Italy Senate rejects law jailing journalists for defamation

Vote by secret ballot rejects prison term for journalists

Italy Senate rejects law jailing journalists for defamation

Rome, November 26 - The Italian Senate rejected a draft law Monday that would have sent journalists to prison for defamation. The secret ballot saw the Senate reject the law with 123 votes against the bill to 29 in favour, and nine abstentions. However, members of former premier Silvio Berlusconi's centre-right People of Freedom (PdL) party complained the secret ballot meant some politicians were "hiding" their choices from the public.
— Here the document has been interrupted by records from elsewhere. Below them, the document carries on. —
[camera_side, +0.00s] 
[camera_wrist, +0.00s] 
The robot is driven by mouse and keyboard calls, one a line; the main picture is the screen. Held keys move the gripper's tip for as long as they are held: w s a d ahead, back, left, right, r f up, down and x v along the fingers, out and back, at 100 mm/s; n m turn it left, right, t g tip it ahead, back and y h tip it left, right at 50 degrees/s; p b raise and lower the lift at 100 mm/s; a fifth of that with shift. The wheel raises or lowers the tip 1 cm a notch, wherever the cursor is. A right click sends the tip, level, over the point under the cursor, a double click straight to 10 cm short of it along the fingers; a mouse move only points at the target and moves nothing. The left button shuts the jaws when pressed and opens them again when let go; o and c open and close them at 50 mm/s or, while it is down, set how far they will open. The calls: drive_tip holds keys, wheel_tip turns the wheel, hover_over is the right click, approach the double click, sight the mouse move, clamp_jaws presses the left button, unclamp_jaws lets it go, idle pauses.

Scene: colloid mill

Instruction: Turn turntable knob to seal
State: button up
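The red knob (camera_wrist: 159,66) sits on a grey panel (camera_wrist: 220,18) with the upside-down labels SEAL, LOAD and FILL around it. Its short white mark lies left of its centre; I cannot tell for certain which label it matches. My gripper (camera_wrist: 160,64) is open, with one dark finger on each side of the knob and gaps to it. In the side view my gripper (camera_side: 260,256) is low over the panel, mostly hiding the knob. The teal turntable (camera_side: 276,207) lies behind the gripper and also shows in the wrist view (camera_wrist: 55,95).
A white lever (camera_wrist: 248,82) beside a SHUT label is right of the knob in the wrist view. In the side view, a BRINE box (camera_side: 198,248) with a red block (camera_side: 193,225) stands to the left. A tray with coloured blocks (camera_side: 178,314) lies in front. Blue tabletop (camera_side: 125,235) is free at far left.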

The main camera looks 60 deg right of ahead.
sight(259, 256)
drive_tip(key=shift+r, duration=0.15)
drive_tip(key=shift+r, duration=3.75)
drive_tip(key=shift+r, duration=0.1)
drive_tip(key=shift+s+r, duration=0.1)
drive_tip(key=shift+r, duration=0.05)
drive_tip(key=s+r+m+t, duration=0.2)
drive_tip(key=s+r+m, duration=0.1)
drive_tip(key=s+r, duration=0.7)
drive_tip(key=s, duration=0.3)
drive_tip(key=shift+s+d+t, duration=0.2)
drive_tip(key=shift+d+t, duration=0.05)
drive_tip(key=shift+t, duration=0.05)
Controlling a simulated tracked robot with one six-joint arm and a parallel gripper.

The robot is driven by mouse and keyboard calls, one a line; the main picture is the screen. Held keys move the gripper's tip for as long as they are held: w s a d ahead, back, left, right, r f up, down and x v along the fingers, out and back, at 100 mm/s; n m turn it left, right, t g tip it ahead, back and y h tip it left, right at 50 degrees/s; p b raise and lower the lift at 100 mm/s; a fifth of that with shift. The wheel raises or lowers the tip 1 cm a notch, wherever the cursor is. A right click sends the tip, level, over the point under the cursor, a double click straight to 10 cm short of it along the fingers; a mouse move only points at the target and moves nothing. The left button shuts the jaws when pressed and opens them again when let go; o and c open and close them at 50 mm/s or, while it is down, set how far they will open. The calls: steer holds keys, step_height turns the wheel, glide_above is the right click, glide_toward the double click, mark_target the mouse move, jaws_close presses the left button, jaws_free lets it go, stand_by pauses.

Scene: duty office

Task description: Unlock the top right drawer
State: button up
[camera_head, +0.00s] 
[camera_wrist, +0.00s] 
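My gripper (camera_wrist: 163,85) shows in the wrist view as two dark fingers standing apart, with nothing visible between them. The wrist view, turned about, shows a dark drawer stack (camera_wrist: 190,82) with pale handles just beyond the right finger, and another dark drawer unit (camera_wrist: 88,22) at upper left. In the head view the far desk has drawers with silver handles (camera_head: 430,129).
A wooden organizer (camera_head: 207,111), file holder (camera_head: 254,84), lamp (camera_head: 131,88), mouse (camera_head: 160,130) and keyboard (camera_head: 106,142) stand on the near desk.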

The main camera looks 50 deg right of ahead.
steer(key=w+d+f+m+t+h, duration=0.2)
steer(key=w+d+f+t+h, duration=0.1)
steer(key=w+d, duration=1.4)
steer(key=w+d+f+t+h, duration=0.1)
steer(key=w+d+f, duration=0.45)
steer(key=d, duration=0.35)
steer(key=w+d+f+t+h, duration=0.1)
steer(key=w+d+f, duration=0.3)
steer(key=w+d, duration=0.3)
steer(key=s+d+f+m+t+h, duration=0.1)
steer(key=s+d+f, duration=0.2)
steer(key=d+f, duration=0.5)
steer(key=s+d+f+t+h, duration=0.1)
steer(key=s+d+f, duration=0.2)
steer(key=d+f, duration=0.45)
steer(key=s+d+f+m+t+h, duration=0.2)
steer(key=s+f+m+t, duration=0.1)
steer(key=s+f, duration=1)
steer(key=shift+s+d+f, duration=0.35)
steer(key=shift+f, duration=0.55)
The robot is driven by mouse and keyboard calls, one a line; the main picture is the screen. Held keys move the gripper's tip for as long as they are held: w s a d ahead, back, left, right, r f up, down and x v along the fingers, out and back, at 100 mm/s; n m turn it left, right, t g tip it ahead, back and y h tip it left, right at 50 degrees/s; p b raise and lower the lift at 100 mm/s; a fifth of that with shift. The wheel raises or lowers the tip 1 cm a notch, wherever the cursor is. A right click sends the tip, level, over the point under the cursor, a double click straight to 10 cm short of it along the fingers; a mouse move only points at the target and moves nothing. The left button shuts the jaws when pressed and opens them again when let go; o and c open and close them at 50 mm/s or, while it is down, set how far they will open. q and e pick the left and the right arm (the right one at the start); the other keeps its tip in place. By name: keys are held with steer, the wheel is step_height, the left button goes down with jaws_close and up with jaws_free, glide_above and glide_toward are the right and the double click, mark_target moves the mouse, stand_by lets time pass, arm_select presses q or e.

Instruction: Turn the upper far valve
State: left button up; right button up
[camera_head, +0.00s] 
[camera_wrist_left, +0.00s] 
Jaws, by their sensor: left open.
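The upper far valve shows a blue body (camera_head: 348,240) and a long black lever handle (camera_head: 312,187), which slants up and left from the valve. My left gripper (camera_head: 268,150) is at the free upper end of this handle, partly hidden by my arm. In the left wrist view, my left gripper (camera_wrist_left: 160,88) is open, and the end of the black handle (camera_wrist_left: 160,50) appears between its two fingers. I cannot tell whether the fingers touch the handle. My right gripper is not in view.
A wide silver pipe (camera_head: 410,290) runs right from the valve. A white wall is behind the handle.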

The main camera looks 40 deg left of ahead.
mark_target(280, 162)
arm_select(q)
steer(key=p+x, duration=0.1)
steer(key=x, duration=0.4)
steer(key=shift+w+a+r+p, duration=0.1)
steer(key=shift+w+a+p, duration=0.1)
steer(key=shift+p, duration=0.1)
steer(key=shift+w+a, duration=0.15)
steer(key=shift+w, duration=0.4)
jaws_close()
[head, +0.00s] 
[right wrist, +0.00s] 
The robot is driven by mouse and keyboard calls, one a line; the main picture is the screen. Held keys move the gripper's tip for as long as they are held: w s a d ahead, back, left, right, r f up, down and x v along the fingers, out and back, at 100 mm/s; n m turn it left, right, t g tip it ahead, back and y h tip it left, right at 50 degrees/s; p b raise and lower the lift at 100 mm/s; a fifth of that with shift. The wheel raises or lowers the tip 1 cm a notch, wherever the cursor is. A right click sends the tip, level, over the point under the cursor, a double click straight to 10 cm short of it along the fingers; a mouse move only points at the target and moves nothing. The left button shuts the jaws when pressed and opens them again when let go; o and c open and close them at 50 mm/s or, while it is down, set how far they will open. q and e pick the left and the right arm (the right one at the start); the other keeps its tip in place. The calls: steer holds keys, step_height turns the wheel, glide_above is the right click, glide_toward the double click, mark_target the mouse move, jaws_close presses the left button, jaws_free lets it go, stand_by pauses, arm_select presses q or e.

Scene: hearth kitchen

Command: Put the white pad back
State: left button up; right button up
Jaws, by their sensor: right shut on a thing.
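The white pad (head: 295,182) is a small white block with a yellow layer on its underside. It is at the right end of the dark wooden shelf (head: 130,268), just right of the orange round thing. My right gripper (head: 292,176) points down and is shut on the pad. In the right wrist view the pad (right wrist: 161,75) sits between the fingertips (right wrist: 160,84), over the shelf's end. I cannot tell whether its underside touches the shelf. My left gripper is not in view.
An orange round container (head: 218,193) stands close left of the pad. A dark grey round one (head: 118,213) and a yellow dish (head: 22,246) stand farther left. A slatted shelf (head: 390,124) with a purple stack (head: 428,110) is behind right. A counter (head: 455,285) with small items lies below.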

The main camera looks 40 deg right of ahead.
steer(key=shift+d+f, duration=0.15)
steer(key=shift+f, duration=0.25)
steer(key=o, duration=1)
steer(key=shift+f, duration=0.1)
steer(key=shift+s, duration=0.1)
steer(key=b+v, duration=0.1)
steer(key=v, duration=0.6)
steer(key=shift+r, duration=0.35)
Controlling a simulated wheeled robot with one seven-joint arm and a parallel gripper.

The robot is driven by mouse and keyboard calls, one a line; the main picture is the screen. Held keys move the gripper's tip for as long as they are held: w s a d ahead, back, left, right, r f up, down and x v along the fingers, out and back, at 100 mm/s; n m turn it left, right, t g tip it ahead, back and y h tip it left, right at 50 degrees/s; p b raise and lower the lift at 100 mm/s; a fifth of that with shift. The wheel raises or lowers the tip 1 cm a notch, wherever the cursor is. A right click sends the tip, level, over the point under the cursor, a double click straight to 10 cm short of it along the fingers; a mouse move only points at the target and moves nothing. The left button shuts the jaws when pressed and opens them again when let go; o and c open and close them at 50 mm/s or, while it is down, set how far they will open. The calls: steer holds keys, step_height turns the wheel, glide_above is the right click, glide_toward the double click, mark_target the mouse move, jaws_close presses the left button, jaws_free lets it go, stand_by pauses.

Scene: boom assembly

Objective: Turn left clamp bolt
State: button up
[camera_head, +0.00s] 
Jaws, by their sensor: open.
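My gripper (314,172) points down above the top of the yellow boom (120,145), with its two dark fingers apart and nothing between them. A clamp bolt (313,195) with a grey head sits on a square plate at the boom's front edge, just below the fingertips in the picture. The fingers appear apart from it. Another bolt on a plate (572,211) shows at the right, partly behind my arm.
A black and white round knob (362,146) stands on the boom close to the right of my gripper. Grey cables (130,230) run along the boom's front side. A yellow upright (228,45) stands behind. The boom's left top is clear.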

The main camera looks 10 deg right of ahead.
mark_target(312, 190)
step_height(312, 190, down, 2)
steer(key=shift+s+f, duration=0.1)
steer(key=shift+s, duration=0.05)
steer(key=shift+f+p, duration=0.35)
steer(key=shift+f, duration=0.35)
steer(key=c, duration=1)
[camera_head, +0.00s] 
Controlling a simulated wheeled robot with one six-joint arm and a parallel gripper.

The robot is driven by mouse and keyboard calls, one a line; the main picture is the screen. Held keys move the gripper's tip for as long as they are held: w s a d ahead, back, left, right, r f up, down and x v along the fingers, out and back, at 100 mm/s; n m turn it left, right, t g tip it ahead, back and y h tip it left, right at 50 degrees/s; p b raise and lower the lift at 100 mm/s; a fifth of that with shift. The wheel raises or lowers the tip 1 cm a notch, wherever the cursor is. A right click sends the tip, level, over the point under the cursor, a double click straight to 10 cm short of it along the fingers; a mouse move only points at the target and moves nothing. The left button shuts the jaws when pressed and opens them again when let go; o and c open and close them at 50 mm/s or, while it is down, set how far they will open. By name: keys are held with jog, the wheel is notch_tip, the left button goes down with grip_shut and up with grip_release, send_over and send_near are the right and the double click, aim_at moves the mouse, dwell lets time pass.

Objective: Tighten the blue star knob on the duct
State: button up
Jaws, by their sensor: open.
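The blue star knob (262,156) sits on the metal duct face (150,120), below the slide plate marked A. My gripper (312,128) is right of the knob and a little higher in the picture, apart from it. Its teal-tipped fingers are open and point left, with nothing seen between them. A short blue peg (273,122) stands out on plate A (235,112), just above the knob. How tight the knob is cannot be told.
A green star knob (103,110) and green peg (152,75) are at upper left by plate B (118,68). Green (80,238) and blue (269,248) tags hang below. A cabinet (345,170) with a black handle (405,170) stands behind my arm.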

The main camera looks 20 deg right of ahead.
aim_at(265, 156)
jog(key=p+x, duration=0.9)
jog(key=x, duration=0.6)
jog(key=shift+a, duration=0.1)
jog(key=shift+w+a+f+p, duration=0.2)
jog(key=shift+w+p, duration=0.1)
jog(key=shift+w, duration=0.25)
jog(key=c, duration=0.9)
The defamation bill came the same day that Italian journalist Alessandro Sallusti announced that he is facing house arrest after receiving a suspended sentence of 14 months in jail for defamation. Although Sallusti, director of the newspaper Il Giornale, posted a message on his Twitter feed saying he faced house arrest, he remained free Monday afternoon. Milan prosecutors have asked a court to place Sallusti under house arrest. Sallusti said he is already appealing because he cannot cover the news from home. In September, Italy's highest appeals court confirmed the verdict handed down to Sallusti by a Milan court in 2011 for printing libellous remarks made by an anonymous reader about Italian Judge Giuseppe Cocilovo in Libero, the right-wing paper he edited in 2007. The comments concerned the decision by Cocilovo to grant a 13-year-old the right to have an abortion. The Court of Cassation ruled that Sallusti was responsible for the comment since the identity of the writer was unknown.